Subject: Philosophy
1. Topic-
Multiculturalism and Toleration
2. Content-
Most modern societies are diverse societies. Nowadays, relatively few people belong to political communities that are either culturally, morally, linguistically, or in some other way homogeneous. To speak only of ethno-linguistic pluralism, though there are only 195 sovereign states, there are approximately 600 living language groups, and more than 5000 different ethnic groups. In sum, then, our world is suffused with a multiplicity of meaningful differences: pluralism prevails. It is therefore imperative that young people living in diverse political communities come to terms with the debate and familiarize themselves with some of the key issues.
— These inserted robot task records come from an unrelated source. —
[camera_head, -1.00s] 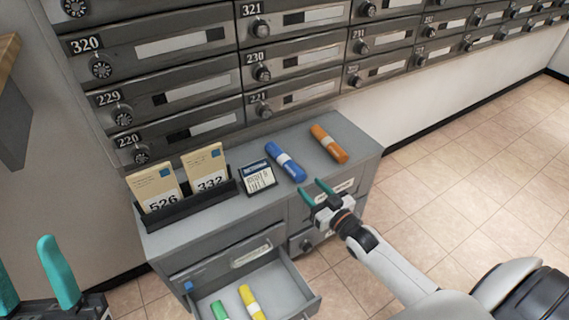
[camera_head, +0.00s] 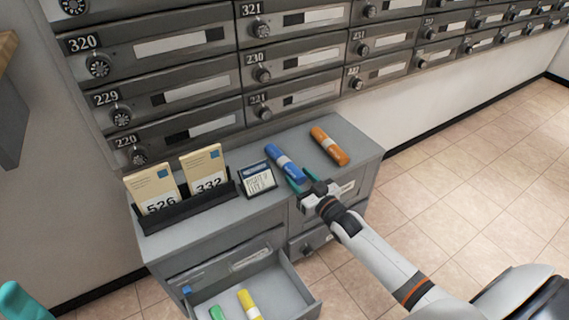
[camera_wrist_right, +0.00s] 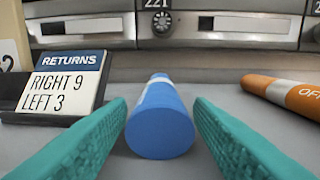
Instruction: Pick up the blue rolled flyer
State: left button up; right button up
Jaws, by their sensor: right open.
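The blue rolled flyer (camera_head: 285,163) lies on top of the grey cabinet (camera_head: 226,215), with a white band around it. In the right wrist view the flyer (camera_wrist_right: 160,122) points end-on at the camera, between the two teal fingers. My right gripper (camera_head: 300,179) is open at the flyer's near end, one finger on each side, with a gap visible on both sides. In the right wrist view my right gripper (camera_wrist_right: 160,135) holds nothing. My left gripper (camera_head: 18,302) shows only as a teal finger part at the lower left corner; its opening is hidden.
An orange rolled flyer (camera_head: 329,146) lies right of the blue one. A returns sign (camera_head: 257,178) and a holder (camera_head: 190,206) with two envelopes stand to the left. An open drawer (camera_head: 290,290) below holds green and yellow rolls. Mailboxes rise behind.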

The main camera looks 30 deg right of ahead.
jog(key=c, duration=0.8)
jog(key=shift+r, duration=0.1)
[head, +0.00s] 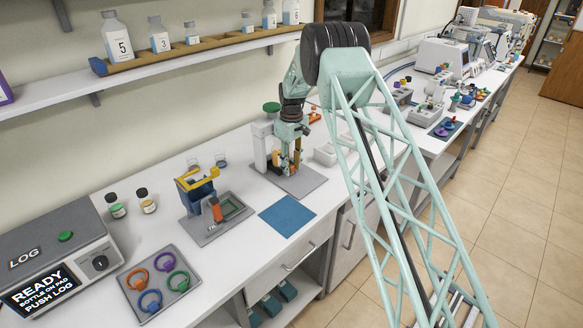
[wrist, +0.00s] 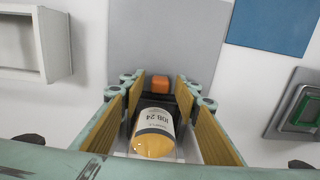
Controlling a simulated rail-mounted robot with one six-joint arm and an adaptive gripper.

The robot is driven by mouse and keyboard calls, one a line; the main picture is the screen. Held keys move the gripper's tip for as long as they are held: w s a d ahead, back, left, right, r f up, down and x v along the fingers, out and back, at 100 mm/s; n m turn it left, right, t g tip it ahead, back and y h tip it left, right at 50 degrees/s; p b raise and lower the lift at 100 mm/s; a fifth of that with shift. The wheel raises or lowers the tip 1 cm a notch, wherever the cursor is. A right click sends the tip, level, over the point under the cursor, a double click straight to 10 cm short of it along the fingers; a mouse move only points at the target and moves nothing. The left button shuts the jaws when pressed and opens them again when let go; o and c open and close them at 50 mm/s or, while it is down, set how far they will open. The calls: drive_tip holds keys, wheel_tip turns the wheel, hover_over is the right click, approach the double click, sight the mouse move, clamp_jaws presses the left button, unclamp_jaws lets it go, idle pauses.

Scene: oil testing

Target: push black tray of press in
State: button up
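The press (head: 262,145) stands on a grey base plate (head: 305,180) in the middle of the bench, partly hidden by my arm. My gripper (head: 290,165) points down over its front. In the wrist view, the two yellow-padded fingers of my gripper (wrist: 159,92) are apart. A bottle (wrist: 154,132) with a white label and amber contents stands between them, with narrow gaps at its sides. Beyond the bottle is a dark part that looks like the black tray (wrist: 184,100), with an orange block (wrist: 160,83) at its outer end. How far the tray sticks out is hard to tell.
A blue mat (head: 287,215) lies in front of the press. A grey tray of coloured rings (head: 177,300) and the log machine (head: 60,255) are farther left.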

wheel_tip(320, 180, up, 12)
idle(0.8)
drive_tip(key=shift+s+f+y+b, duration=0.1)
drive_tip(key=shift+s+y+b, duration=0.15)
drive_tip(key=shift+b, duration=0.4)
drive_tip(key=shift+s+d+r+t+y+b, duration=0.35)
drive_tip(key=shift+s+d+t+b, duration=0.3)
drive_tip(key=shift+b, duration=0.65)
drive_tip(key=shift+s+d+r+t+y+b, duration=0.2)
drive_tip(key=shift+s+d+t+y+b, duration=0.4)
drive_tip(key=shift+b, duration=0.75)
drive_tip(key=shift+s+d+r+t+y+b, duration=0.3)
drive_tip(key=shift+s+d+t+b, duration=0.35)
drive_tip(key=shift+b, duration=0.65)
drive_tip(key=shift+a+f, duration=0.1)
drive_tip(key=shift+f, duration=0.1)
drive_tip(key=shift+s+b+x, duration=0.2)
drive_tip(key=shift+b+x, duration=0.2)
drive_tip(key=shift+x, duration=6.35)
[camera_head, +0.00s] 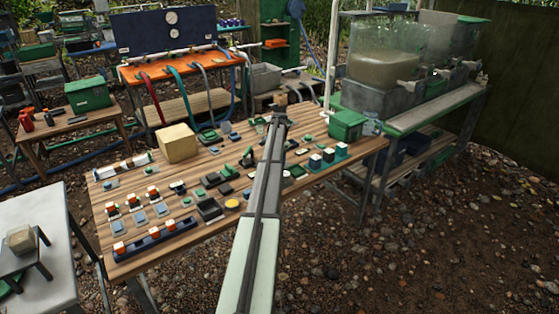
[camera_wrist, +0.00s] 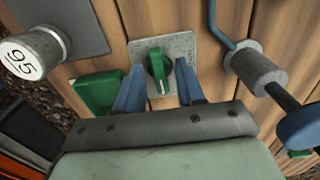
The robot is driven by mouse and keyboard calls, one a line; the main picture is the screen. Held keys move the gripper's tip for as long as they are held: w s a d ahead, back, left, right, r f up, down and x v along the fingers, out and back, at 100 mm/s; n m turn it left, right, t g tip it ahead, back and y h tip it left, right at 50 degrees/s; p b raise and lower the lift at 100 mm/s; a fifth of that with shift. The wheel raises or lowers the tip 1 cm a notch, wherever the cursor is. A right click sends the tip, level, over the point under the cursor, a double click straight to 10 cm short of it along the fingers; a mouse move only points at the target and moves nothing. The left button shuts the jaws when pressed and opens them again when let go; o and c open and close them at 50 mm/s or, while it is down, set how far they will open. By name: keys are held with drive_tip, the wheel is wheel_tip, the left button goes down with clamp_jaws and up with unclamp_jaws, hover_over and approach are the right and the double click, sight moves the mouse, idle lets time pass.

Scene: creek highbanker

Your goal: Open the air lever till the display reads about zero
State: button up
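In the wrist view, a green lever (camera_wrist: 157,72) stands on a square grey plate (camera_wrist: 181,46) fixed to the wooden table. A round white dial (camera_wrist: 20,58) on a grey cylinder, at the upper left, reads "95". My gripper (camera_wrist: 161,78) is open, with one blue finger on each side of the green lever. Gaps show between the fingers and the lever, and nothing is held. In the head view my gripper (camera_head: 278,118) is at the far edge of the table, and the lever and dial cannot be made out there.
In the wrist view, a green block (camera_wrist: 97,93) is close to the left finger. A grey cylinder (camera_wrist: 256,68) with a blue-ended rod is at the right. In the head view, the table (camera_head: 250,186) holds many small parts, a tan block (camera_head: 177,143) and a green box (camera_head: 346,124).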

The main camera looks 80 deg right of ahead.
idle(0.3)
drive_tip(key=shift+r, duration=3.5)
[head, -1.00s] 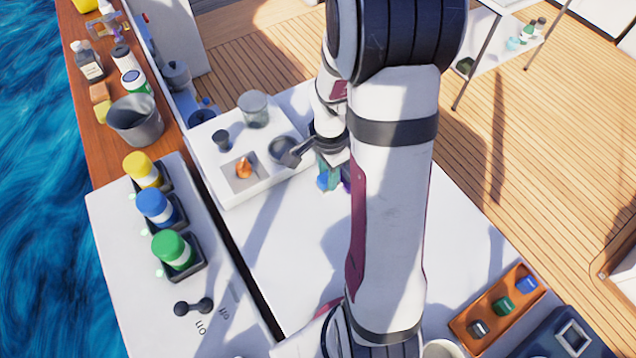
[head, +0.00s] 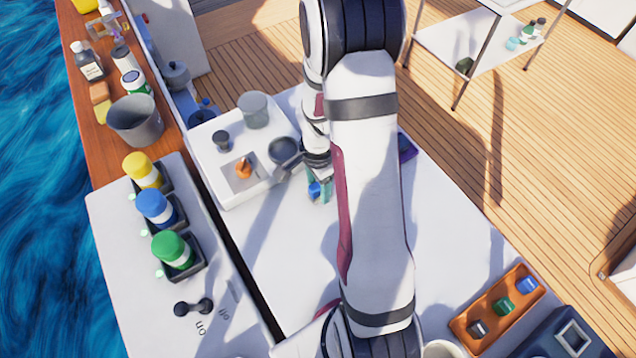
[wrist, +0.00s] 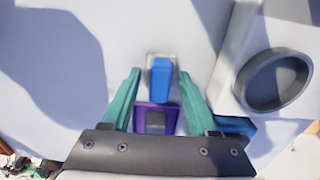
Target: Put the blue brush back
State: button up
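A small blue block-like piece with a pale end, probably the blue brush (wrist: 160,82), shows between the teal fingers of my gripper (wrist: 159,75) in the wrist view. Gaps show on both sides of it, so the fingers are open around or above it. In the head view my gripper (head: 319,189) is low over the white top, beside the white raised tray, with a bit of blue at its fingers. A purple piece with a grey middle (wrist: 155,118) shows nearer the palm; I cannot tell what it rests on. My arm hides part of the area.
An orange holder (head: 459,321) with grey, green and blue pieces is at the lower right. The white tray (head: 232,196) with a dark round pan (head: 284,150) stands left of my gripper. A dark purple-blue object (head: 406,146) lies right of my arm. Yellow, blue and green jars stand left.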

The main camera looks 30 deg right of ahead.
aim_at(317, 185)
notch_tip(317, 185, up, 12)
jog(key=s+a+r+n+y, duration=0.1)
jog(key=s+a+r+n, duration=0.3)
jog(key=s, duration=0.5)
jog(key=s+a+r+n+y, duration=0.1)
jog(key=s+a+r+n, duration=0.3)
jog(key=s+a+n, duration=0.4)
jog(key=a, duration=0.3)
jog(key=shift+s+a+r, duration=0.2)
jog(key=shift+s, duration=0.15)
Importantly, the sorts of differences we ordinarily encounter tend to be both deep and enduring. Perhaps more importantly, diverse political communities will also tend to be divided ones: manifest differences are a source of conflict, especially where differentiated individuals or groups tend to have different ideas about what sorts of outcomes are desirable. Though we often look to liberal democratic institutions to mediate these conflicts, the 21st century has not borne witness to the triumph of liberal democratic ideals, but instead to the emergence of new schisms and particularisms. Indeed, the ongoing predominance of liberal political philosophy parallels a widespread disillusionment with traditional conceptions of a liberal democratic politics. All of this ought to matter to political philosophers and students of political philosophy, as it is becoming increasingly apparent that modern democratic political communities are struggling to come to terms with diversity.
3. Goals: Aims/Outcomes-
1. To introduce students to analytic political philosophy, especially its traditions of clear argumentation and reasoning.
2. To show students that philosophy is relevant and that it affects our everyday lives.
3. To get students thinking about current affairs and political disputes in a philosophical way, with a view to fermenting curiosity and encouraging rigorous critical thinking.